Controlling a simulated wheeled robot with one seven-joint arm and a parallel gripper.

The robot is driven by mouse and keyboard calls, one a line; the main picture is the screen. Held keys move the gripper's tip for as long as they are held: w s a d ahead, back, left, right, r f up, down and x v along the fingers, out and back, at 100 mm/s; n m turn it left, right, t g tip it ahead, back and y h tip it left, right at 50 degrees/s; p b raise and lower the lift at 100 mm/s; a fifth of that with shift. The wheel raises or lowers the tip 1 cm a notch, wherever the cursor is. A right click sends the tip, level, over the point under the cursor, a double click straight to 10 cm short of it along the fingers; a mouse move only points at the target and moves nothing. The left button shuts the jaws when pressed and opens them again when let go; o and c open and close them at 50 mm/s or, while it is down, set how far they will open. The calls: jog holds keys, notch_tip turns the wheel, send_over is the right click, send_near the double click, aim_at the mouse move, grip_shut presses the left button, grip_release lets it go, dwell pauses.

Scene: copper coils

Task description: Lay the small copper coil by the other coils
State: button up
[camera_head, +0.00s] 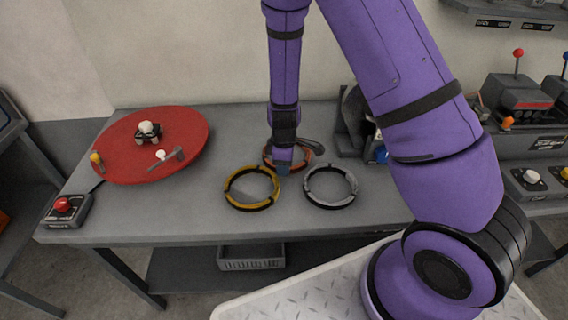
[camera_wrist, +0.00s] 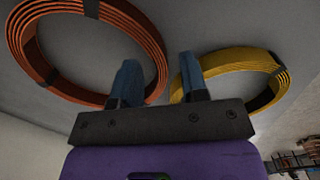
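The copper-orange coil (camera_head: 304,155) lies flat on the grey table, partly hidden behind my gripper (camera_head: 283,168) in the head view. The yellow coil (camera_head: 233,196) lies in front of it to the left, and the silver-grey coil (camera_head: 346,199) in front to the right. In the wrist view my gripper (camera_wrist: 159,78) is open, its two fingers apart. The orange coil (camera_wrist: 28,72) is on the left, its near rim showing between the fingers. The left finger overlaps the ring. The yellow coil (camera_wrist: 282,88) is close by the right finger. Whether either finger touches a coil I cannot tell.
A red round disc (camera_head: 185,125) with small fittings is at the table's left, near a red-button box (camera_head: 63,208). Dark equipment (camera_head: 350,125) stands behind to the right. The table (camera_head: 190,215) is clear between the disc and the yellow coil. A grey crate (camera_head: 251,262) sits below.

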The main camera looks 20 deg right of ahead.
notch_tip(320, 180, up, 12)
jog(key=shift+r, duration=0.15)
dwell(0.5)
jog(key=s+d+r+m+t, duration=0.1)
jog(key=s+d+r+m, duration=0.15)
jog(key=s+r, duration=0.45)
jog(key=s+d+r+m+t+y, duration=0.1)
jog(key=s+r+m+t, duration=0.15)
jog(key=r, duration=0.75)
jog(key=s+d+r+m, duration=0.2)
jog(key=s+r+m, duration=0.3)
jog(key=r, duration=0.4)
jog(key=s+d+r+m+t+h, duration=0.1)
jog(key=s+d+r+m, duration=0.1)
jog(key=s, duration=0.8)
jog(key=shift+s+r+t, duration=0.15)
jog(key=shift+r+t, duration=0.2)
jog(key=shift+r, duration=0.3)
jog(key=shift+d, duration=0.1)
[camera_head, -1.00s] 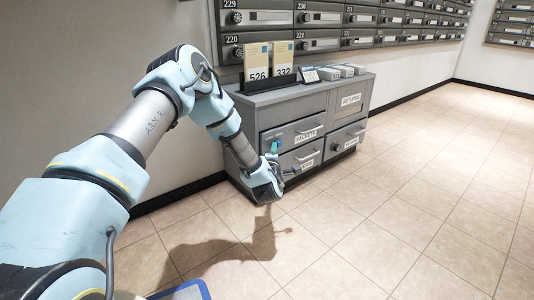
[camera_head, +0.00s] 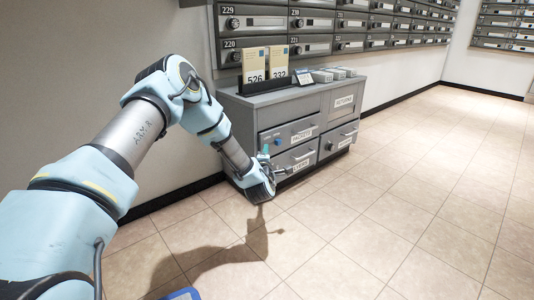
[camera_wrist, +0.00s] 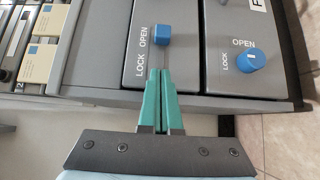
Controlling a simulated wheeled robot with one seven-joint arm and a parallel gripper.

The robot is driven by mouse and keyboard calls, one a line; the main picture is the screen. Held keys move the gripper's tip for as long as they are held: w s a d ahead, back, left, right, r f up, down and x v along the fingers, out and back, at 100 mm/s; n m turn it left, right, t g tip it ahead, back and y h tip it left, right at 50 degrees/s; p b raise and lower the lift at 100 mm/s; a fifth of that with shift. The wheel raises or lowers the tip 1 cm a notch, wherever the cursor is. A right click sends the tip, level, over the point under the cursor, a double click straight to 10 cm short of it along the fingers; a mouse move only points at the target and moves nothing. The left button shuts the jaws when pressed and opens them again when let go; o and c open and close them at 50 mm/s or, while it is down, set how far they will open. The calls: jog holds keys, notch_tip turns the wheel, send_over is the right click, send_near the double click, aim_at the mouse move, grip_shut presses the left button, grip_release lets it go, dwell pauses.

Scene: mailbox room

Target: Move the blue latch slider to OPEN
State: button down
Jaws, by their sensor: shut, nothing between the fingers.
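The blue latch slider (camera_wrist: 162,35) sits in a straight slot on a grey drawer front in the wrist view. It stands beside the word OPEN, with the bare slot running down past LOCK. My gripper (camera_wrist: 160,73) has teal fingers, shut and empty. Its tips are over the slot near LOCK, and a gap shows between them and the slider in the picture. In the head view the gripper (camera_head: 265,151) is low in front of the cabinet's left drawers.
A round blue knob (camera_wrist: 250,60) with its own OPEN and LOCK marks is on the neighbouring drawer front. The grey cabinet (camera_head: 292,104) stands against the wall under mailboxes (camera_head: 262,22), with number cards (camera_head: 278,62) on top. The tiled floor to the right is clear.

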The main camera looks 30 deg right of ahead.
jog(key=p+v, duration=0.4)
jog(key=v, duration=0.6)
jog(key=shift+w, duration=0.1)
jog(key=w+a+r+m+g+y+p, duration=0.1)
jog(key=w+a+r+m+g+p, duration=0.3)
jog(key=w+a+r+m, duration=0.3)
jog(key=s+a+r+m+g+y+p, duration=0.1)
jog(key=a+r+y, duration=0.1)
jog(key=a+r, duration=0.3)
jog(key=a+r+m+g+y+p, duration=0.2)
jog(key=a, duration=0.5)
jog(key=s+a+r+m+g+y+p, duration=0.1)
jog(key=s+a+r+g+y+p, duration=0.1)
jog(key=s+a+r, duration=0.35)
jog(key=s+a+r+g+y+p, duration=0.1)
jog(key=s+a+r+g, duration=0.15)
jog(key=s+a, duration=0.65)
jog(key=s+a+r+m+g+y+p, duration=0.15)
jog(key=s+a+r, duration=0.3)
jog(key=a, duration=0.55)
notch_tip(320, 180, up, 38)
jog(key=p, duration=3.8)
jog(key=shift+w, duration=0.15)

═══

YOUR GOAL
The records above must be echoed exactly, minus their pictures.

CORRECT RESPONSE
Controlling a simulated wheeled robot with one seven-joint arm and a parallel gripper.

The robot is driven by mouse and keyboard calls, one a line; the main picture is the screen. Held keys move the gripper's tip for as long as they are held: w s a d ahead, back, left, right, r f up, down and x v along the fingers, out and back, at 100 mm/s; n m turn it left, right, t g tip it ahead, back and y h tip it left, right at 50 degrees/s; p b raise and lower the lift at 100 mm/s; a fifth of that with shift. The wheel raises or lowers the tip 1 cm a notch, wherever the cursor is. A right click sends the tip, level, over the point under the cursor, a double click straight to 10 cm short of it along the fingers; a mouse move only points at the target and moves nothing. The left button shuts the jaws when pressed and opens them again when let go; o and c open and close them at 50 mm/s or, while it is down, set how far they will open. The calls: jog holds keys, notch_tip turns the wheel, send_over is the right click, send_near the double click, aim_at the mouse move, grip_shut presses the left button, grip_release lets it go, dwell pauses.

Scene: copper coils

Task description: Lay the small copper coil by the other coils
State: button up
[camera_head, +0.00s] 
[camera_wrist, +0.00s] 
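The copper-orange coil (camera_head: 304,155) lies flat on the grey table, partly hidden behind my gripper (camera_head: 283,168) in the head view. The yellow coil (camera_head: 233,196) lies in front of it to the left, and the silver-grey coil (camera_head: 346,199) in front to the right. In the wrist view my gripper (camera_wrist: 159,78) is open, its two fingers apart. The orange coil (camera_wrist: 28,72) is on the left, its near rim showing between the fingers. The left finger overlaps the ring. The yellow coil (camera_wrist: 282,88) is close by the right finger. Whether either finger touches a coil I cannot tell.
A red round disc (camera_head: 185,125) with small fittings is at the table's left, near a red-button box (camera_head: 63,208). Dark equipment (camera_head: 350,125) stands behind to the right. The table (camera_head: 190,215) is clear between the disc and the yellow coil. A grey crate (camera_head: 251,262) sits below.

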The main camera looks 20 deg right of ahead.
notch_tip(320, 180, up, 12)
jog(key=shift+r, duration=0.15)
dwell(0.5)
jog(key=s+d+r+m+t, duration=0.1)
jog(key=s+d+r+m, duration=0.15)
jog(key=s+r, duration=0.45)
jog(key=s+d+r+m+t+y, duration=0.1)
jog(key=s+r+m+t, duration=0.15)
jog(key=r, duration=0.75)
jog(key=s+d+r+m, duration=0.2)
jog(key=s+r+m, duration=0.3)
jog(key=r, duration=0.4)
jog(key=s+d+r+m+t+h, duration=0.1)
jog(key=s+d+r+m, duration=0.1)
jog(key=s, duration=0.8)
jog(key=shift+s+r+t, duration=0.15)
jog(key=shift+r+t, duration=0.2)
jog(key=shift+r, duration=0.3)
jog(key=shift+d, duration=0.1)
[camera_head, -1.00s] 
[camera_head, +0.00s] 
[camera_wrist, +0.00s] 
Controlling a simulated wheeled robot with one seven-joint arm and a parallel gripper.

The robot is driven by mouse and keyboard calls, one a line; the main picture is the screen. Held keys move the gripper's tip for as long as they are held: w s a d ahead, back, left, right, r f up, down and x v along the fingers, out and back, at 100 mm/s; n m turn it left, right, t g tip it ahead, back and y h tip it left, right at 50 degrees/s; p b raise and lower the lift at 100 mm/s; a fifth of that with shift. The wheel raises or lowers the tip 1 cm a notch, wherever the cursor is. A right click sends the tip, level, over the point under the cursor, a double click straight to 10 cm short of it along the fingers; a mouse move only points at the target and moves nothing. The left button shuts the jaws when pressed and opens them again when let go; o and c open and close them at 50 mm/s or, while it is down, set how far they will open. The calls: jog holds keys, notch_tip turns the wheel, send_over is the right click, send_near the double click, aim_at the mouse move, grip_shut presses the left button, grip_release lets it go, dwell pauses.

Scene: mailbox room

Target: Move the blue latch slider to OPEN
State: button down
Jaws, by their sensor: shut, nothing between the fingers.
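The blue latch slider (camera_wrist: 162,35) sits in a straight slot on a grey drawer front in the wrist view. It stands beside the word OPEN, with the bare slot running down past LOCK. My gripper (camera_wrist: 160,73) has teal fingers, shut and empty. Its tips are over the slot near LOCK, and a gap shows between them and the slider in the picture. In the head view the gripper (camera_head: 265,151) is low in front of the cabinet's left drawers.
A round blue knob (camera_wrist: 250,60) with its own OPEN and LOCK marks is on the neighbouring drawer front. The grey cabinet (camera_head: 292,104) stands against the wall under mailboxes (camera_head: 262,22), with number cards (camera_head: 278,62) on top. The tiled floor to the right is clear.

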The main camera looks 30 deg right of ahead.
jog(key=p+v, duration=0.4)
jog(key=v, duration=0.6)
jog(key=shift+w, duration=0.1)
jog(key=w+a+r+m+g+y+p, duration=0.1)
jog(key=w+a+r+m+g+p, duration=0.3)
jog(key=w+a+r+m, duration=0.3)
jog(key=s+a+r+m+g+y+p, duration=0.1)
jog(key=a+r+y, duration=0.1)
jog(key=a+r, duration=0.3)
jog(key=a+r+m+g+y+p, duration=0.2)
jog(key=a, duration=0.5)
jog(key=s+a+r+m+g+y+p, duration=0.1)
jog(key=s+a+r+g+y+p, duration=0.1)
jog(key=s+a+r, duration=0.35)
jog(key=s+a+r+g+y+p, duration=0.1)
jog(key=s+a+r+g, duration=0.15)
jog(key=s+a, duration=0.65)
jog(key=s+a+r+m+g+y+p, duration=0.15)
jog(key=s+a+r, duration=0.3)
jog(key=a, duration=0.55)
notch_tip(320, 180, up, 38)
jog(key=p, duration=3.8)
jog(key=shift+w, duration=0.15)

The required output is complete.